What you should do -
Return all the data, word for word.

==================================================

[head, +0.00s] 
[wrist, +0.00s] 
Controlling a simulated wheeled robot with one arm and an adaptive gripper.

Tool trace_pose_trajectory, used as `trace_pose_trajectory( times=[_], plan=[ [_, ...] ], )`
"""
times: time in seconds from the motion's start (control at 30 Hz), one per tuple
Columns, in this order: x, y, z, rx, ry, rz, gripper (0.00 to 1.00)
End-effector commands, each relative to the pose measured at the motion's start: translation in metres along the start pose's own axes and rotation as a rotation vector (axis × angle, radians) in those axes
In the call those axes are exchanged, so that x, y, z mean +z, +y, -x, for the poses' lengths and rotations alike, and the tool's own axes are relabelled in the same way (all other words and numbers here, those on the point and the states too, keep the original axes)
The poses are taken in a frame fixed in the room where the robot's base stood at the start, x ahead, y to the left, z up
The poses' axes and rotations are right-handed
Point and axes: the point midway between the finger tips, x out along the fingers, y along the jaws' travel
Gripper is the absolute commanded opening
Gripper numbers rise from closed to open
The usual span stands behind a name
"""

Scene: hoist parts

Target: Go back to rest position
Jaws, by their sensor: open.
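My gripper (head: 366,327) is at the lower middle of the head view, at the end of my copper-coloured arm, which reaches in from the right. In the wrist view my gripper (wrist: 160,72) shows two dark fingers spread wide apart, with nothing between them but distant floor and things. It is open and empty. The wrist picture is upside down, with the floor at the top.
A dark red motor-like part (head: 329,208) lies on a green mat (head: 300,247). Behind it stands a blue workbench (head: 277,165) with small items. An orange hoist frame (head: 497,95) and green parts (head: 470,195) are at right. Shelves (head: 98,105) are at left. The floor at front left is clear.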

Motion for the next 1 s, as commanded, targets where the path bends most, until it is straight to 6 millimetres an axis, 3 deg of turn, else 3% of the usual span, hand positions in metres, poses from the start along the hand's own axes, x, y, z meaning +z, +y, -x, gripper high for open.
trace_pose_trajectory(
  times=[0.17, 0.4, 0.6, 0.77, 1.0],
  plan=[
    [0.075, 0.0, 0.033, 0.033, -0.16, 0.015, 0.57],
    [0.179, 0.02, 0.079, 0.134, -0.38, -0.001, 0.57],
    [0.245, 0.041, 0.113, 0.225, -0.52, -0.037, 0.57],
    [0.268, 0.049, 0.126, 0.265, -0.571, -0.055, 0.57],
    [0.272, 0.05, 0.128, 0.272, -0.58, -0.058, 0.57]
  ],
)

==================================================

Correct output -
[head, +0.00s] 
[wrist, +0.00s] 
Controlling a simulated wheeled robot with one arm and an adaptive gripper.

Tool trace_pose_trajectory, used as `trace_pose_trajectory( times=[_], plan=[ [_, ...] ], )`
"""
times: time in seconds from the motion's start (control at 30 Hz), one per tuple
Columns, in this order: x, y, z, rx, ry, rz, gripper (0.00 to 1.00)
End-effector commands, each relative to the pose measured at the motion's start: translation in metres along the start pose's own axes and rotation as a rotation vector (axis × angle, radians) in those axes
In the call those axes are exchanged, so that x, y, z mean +z, +y, -x, for the poses' lengths and rotations alike, and the tool's own axes are relabelled in the same way (all other words and numbers here, those on the point and the states too, keep the original axes)
The poses are taken in a frame fixed in the room where the robot's base stood at the start, x ahead, y to the left, z up
The poses' axes and rotations are right-handed
Point and axes: the point midway between the finger tips, x out along the fingers, y along the jaws' travel
Gripper is the absolute commanded opening
Gripper numbers rise from closed to open
The usual span stands behind a name
"""

Scene: hoist parts

Target: Go back to rest position
Jaws, by their sensor: open.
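My gripper (head: 366,327) is at the lower middle of the head view, at the end of my copper-coloured arm, which reaches in from the right. In the wrist view my gripper (wrist: 160,72) shows two dark fingers spread wide apart, with nothing between them but distant floor and things. It is open and empty. The wrist picture is upside down, with the floor at the top.
A dark red motor-like part (head: 329,208) lies on a green mat (head: 300,247). Behind it stands a blue workbench (head: 277,165) with small items. An orange hoist frame (head: 497,95) and green parts (head: 470,195) are at right. Shelves (head: 98,105) are at left. The floor at front left is clear.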

Motion for the next 1 s, as commanded, targets where the path bends most, until it is straight to 6 millimetres an axis, 3 deg of turn, else 3% of the usual span, hand positions in metres, poses from the start along the hand's own axes, x, y, z meaning +z, +y, -x, gripper high for open.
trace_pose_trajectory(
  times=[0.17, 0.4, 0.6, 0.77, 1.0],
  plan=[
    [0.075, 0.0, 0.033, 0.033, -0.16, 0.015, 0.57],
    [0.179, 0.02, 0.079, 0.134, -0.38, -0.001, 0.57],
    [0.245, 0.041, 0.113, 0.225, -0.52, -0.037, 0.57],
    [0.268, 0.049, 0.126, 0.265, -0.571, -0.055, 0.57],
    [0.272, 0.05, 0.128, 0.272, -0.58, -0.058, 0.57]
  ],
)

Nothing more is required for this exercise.